New York plans to use the revenue from the tolls, estimated at $1 billion annually, to issue bonds to raise money to refurbish the Metropolitan Transportation Authority’s aging subway system.
Gottheimer noted that none of the money raised by the congestion pricing plan would go to public transit systems operating in New Jersey, which need upgrades too.
“These dollars collected through the congestion tax plan that New York’s proposing will only go to New York City, mostly to the MTA to help fix their subways, and not a cent to actually help our state in any way,” he said.
In an email Monday, Ken Lovett, senior advisor to MTA chairman and CEO Patrick Foye, cast doubt on New Jersey’s plan.

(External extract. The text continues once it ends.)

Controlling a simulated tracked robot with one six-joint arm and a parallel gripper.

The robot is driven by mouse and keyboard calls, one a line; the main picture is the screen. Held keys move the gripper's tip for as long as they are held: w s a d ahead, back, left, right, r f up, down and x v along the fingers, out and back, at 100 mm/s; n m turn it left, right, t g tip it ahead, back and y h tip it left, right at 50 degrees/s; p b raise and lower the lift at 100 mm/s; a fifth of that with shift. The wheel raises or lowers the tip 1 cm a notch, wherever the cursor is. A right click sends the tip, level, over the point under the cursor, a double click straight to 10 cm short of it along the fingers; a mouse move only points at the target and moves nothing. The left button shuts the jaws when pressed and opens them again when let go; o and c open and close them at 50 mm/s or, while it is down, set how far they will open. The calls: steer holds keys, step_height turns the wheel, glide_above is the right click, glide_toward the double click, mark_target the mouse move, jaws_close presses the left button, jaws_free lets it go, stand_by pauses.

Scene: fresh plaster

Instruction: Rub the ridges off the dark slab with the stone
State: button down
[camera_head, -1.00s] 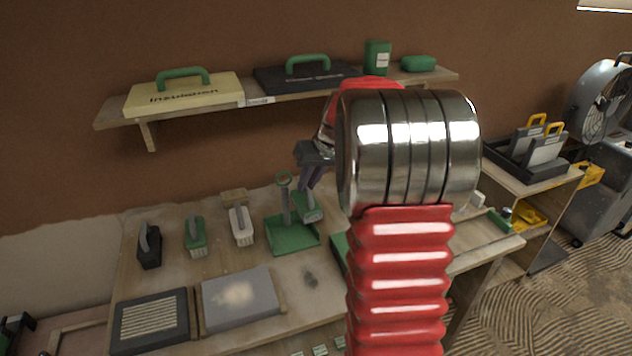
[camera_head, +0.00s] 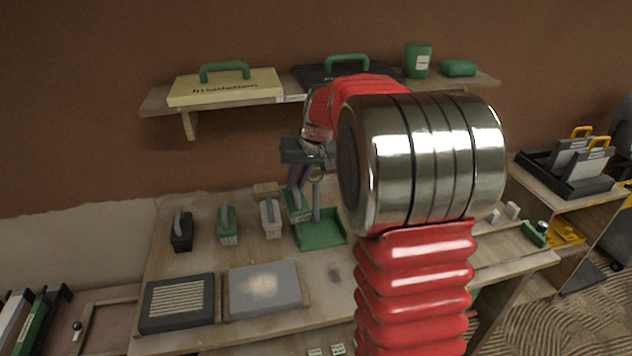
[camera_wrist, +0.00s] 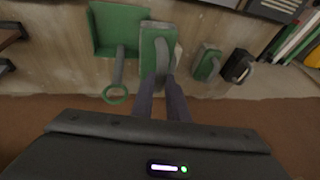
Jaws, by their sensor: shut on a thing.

“This isn’t the time for NIMBYism and legally dubious taxation,” Lovett said. “Congestion pricing will benefit everyone who comes to New York, including those from New Jersey, by providing reduced traffic and better air quality. We are at the beginning of a transparent process that will take into consideration potential credits, discounts and exemptions for tolls paid on bridges and crossings, and that process must play out.”
While motorists entering midtown New York directly through the Lincoln and Holland tunnels are expected to be exempt or receive a discount from the congestion toll, drivers coming over the George Washington Bridge from northern New Jersey and driving south into midtown are not yet assured of the same benefit. The bridge and tunnel crossings currently are $16 for cars paying cash and $13.75 with E-ZPass during peak times.
“New Jersey is not New York’s piggy bank,” Lagana said. “If New York wants New Jersey residents to come back to work in the city, this is absolute lunacy.”
Gottheimer said New Jersey would be able to assess the fee through the state’s E-ZPass system at the Port Authority toll booths because they are on New Jersey property.
The Port Authority declined to comment on the plan.